## Start EXTRACTED INFORMATION

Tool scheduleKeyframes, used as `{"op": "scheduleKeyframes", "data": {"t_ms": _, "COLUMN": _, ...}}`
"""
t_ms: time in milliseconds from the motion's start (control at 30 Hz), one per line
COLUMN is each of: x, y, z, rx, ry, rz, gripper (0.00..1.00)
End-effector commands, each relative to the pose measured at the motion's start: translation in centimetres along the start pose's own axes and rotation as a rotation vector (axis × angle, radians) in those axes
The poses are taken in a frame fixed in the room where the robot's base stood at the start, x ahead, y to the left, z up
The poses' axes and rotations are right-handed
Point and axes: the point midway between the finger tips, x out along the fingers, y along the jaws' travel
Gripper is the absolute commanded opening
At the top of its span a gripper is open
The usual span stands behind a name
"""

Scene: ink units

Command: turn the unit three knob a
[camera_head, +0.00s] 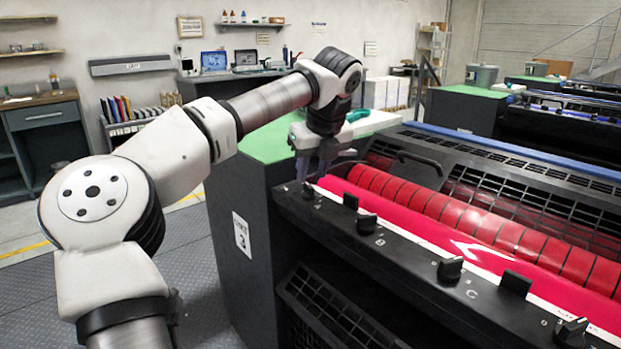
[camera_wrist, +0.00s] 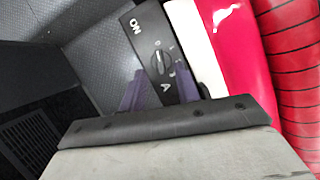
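Knob A (camera_wrist: 160,63) is a small dark knob on the black control rail (camera_wrist: 150,35) of unit three, beside a printed letter A in the wrist view. Its ridge runs nearly up and down in that view. My gripper (camera_wrist: 168,72) is open, with one purplish finger on each side of the rail's end near the knob. I cannot tell whether either finger touches it.
More knobs (camera_head: 366,224) and (camera_head: 450,270) stand along the rail, with raised black blocks (camera_head: 515,284) between. A red ink roller (camera_head: 440,210) lies behind it. A green-topped cabinet (camera_head: 235,200) labelled 3 stands left. A curved black handle (camera_head: 420,158) is close to my gripper.

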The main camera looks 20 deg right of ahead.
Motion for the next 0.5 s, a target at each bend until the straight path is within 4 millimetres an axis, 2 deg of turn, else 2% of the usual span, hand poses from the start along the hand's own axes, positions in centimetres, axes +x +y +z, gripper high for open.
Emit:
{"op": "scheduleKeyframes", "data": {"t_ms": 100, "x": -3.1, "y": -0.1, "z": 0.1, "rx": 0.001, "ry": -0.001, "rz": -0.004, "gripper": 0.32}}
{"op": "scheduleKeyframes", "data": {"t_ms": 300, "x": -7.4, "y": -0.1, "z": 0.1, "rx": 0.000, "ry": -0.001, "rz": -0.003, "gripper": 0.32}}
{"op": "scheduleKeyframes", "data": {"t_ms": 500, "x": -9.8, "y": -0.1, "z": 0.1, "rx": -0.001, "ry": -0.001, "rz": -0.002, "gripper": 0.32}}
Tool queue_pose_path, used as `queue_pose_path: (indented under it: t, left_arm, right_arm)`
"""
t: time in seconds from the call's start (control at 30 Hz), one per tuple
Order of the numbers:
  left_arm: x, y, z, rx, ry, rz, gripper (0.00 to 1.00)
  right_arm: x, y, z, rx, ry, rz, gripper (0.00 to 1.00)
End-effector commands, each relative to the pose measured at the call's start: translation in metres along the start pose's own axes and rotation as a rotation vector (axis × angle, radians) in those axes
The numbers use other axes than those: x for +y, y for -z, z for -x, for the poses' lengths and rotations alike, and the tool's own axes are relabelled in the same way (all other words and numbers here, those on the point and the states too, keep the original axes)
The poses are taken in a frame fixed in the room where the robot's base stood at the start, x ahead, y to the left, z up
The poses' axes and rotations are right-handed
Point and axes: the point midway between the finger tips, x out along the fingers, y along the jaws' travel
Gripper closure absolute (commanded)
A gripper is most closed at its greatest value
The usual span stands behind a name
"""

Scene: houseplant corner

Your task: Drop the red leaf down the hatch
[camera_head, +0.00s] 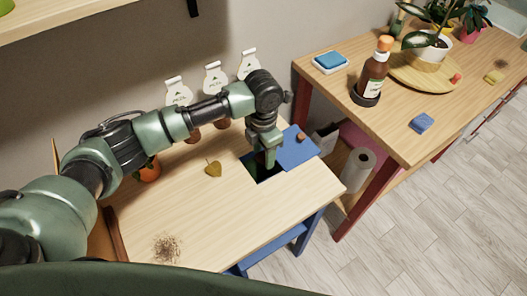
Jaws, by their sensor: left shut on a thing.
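My left gripper (268,161) points down over the dark hatch opening (264,178) in the light wooden table. It is shut on a small thing that its fingers and the view angle hide. I cannot make out a red leaf in this view. The blue hatch cover (297,154) with its brown knob (301,136) lies beside the opening, to the right, and leaves it uncovered. My right gripper is not in view.
A yellow-brown leaf (213,169) and a patch of brown crumbs (167,247) lie on the table. An orange pot (150,173) stands behind my arm. On the right table are a brown bottle (374,72), a potted plant (428,48) and a blue sponge (421,123).

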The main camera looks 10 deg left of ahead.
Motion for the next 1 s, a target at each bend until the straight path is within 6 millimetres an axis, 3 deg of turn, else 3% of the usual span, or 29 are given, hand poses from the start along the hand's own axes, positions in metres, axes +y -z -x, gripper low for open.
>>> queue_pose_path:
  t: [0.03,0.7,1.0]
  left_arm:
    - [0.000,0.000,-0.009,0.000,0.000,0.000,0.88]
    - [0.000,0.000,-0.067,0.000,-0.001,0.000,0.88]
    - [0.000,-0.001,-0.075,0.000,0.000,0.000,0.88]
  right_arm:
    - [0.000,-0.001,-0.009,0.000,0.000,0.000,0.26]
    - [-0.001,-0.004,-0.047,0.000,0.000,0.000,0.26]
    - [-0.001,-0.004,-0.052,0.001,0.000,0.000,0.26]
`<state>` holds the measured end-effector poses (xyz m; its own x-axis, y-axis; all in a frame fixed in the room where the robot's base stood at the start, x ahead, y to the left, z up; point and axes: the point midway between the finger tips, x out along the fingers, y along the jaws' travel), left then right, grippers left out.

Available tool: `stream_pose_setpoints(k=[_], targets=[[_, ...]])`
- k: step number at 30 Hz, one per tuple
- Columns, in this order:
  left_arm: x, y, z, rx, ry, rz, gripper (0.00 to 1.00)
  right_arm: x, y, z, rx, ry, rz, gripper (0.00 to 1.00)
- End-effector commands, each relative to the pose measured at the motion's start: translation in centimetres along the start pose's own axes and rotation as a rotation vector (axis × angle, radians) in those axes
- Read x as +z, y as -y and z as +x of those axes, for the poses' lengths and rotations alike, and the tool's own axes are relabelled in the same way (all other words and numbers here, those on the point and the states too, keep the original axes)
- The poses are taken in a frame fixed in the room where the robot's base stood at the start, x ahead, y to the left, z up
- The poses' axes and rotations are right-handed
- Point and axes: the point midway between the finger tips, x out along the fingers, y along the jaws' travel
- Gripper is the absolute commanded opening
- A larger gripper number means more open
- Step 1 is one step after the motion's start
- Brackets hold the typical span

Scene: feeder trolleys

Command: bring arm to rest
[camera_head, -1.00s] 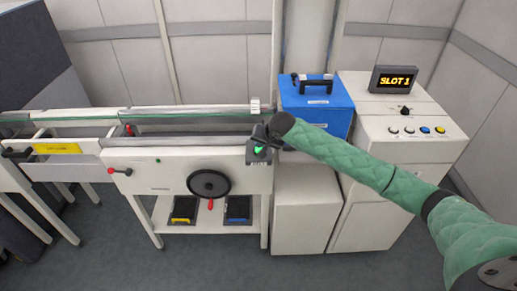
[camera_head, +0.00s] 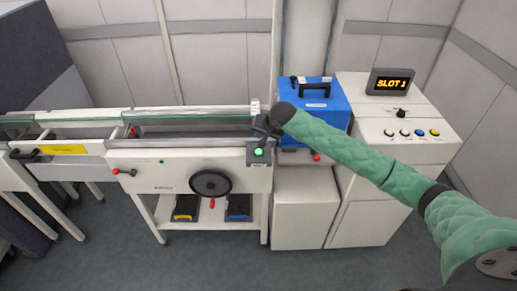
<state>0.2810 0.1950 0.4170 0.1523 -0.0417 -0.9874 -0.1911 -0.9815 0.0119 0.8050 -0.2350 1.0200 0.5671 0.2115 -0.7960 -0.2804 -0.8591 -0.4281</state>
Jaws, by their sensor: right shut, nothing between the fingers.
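My right arm comes in from the right in a green quilted sleeve. Its gripper (camera_head: 262,130) is dark and small at the right end of the white feeder trolley (camera_head: 150,178). It is shut and empty, just above a box with a lit green button (camera_head: 258,152). I cannot tell whether it touches the box. My left gripper is not in view.
A blue case (camera_head: 318,98) with a black handle stands behind my right arm. A white cabinet (camera_head: 365,205) carries a display reading SLOT 1 (camera_head: 391,81) and several buttons. A black handwheel (camera_head: 210,184) sticks out at the trolley's front. Open floor lies in front.

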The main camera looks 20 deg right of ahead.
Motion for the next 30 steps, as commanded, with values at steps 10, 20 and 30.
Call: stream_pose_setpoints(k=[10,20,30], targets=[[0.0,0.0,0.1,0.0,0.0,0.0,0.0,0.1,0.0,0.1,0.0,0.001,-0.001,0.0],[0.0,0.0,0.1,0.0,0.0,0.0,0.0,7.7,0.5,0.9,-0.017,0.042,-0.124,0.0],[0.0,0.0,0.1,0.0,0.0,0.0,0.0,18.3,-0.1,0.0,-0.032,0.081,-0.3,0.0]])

## End EXTRACTED INFORMATION

Look through the material above and print exactly the lines from the one containing "COLUMN is each" to the one containing "Command: turn the unit three knob a", both included, and nothing more.

COLUMN is each of: x, y, z, rx, ry, rz, gripper (0.00..1.00)
End-effector commands, each relative to the pose measured at the motion's start: translation in centimetres along the start pose's own axes and rotation as a rotation vector (axis × angle, radians) in those axes
The poses are taken in a frame fixed in the room where the robot's base stood at the start, x ahead, y to the left, z up
The poses' axes and rotations are right-handed
Point and axes: the point midway between the finger tips, x out along the fingers, y along the jaws' travel
Gripper is the absolute commanded opening
At the top of its span a gripper is open
The usual span stands behind a name
"""

Scene: ink units

Command: turn the unit three knob a

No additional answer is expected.